My special thanks go to my translator
Dr Alexander Reynolds.
Himself a philosopher, he not only translated the original German text into English with great
care and precision but also, in passages where this was required in order to ensure clear
understanding, supplemented this text with certain formulations adapted specifically to the
needs of English-language readers.
Contents
Habermas’s Great Discovery
Habermas’s Central Idea
The Double Structure of Human Language
The Four Validity-Claims and The Stubborn Wish for Comprehension and Agreement
Am I Driving Here or You?
– The Four Validity-Claims in Everyday Speech
Rationality as the Goal of Every Act of Linguistic Understanding
Domination-Free Discourse and Discourse Ethics
The Development of Humanity Within the Linguistic Paradigm
Communicative vs. Instrumental Reason
Of What Use Is Habermas’s Discovery for Us Today?
The Struggle Against the Colonization of the Lifeworld
Eugenics, the Self-Optimization
of Humanity: Act Communicatively, Not Instrumentally!
The Third Millennium: A New Barbarism or the Development of Communicative Rationality?
Dare to Engage in Domination-Free Discourse!
Bibliographical References
Habermas’s Great Discovery
Jürgen Habermas (b. 1929) is generally looked on as one of the most important philosophers of the last half of the 20th and first half of the 21st century. His work is known far beyond the borders of Europe. His magnum opus, The Theory of Communicative Action, has by now been translated into over forty languages and is the subject of debate worldwide. Habermas has read the works of all the most significant British, American, French and German philosophers, linguists, sociologists, psychologists and psychoanalysts and integrated the ideas of these writers into his own theory. It is, in fact, unlikely that there has ever been another philosopher who succeeded, to the degree that Habermas has, in productively drawing so many key ideas, taken from research done in both present-day and classical philosophy and social science, into his own theory.

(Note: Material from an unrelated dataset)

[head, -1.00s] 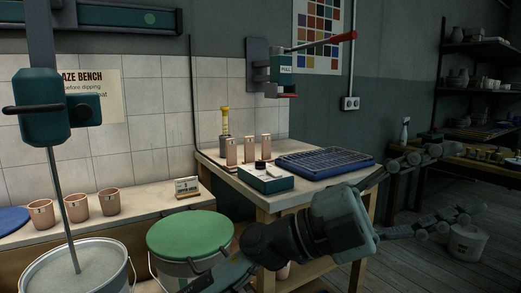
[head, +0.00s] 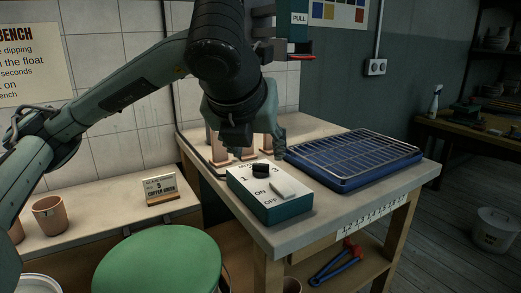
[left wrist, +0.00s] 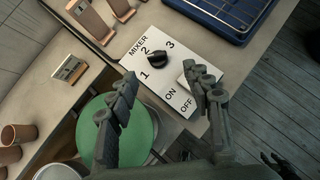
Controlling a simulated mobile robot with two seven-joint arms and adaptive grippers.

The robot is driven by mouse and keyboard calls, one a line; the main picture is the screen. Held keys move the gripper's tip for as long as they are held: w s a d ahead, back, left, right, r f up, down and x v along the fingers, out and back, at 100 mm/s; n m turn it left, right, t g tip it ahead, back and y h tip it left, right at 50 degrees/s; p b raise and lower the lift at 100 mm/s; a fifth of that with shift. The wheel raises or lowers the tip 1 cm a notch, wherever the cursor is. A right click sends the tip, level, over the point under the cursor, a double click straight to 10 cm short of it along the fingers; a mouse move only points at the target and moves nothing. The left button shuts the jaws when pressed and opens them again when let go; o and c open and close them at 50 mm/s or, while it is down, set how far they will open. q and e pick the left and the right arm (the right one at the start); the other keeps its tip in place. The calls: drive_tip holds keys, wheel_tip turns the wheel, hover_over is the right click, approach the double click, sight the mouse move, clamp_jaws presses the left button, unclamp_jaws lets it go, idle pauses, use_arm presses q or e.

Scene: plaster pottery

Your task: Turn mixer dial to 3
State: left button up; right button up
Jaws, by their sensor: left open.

But what has emerged from this is not, as one might have expected, a mere digest or synopsis of contemporary thought as a whole. No. Despite his massive erudition and the multiplicity of his intellectual interests, Habermas does in the end produce his own highly personal answer to the question of life’s sense and meaning.
His great philosophical discovery is both a rousing and a modest one. Rousing because, almost two hundred years after the great philosophers of history Hegel and Marx, Habermas attempts once again to discover a meaning for human history in its entirety, showing that there is reason in this history and that there will continue to be; modest because he describes without any rhetoric or bombast the capacity that humanity has to shape its own future and deduces this capacity, in a highly pragmatic way, from a phenomenon we encounter in our daily life.
Because, whereas for Hegel it was the mystical self-movement of the World Spirit
that drove history on, and for Marx the drama of class struggle
, Habermas discovers the driving motor of humanity’s development rather in a seemingly unremarkable phenomenon that surrounds us all day every day: language.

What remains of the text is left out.